▸ Collected material
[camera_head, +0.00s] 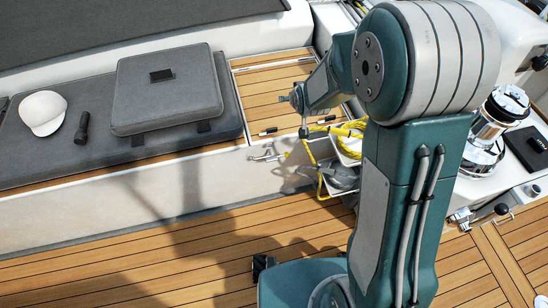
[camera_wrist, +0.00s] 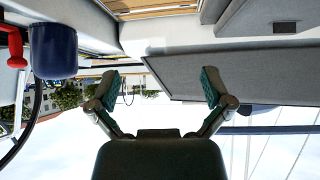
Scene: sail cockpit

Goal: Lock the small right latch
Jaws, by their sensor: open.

▸ To be done
Return the material word for word. Pictures are not part of the copy.

▸ Complete answer
[camera_head, +0.00s] 
[camera_wrist, +0.00s] 
Scene: sail cockpit

Goal: Lock the small right latch
Jaws, by their sensor: open.

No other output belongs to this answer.